- [Brief] Copy every line, exactly and only, from the line containing "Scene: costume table" to the line containing "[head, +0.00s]", both lines included.
BEGIN Data provided
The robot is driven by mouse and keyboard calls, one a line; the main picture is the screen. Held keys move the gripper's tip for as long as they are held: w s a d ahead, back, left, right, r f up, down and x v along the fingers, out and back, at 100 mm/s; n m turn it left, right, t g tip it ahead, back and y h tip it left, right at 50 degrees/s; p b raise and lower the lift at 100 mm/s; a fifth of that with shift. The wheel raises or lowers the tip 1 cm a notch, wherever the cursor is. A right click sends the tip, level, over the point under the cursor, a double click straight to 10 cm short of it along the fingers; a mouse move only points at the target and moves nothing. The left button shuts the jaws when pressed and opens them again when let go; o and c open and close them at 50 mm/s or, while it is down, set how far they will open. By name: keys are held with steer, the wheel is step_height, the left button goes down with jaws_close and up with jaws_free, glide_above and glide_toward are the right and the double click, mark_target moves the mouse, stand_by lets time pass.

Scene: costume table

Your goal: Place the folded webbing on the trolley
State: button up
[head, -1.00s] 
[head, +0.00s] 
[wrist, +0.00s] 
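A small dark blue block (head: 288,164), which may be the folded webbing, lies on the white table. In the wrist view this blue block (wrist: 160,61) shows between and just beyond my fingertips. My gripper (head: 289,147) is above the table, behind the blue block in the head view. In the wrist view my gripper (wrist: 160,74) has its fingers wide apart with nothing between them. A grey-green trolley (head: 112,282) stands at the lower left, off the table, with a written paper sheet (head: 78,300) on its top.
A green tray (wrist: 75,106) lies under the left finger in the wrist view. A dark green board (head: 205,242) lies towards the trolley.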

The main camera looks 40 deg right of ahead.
END Data provided
- [Exercise response]
Scene: costume table

Your goal: Place the folded webbing on the trolley
State: button up
[head, -1.00s] 
[head, +0.00s] 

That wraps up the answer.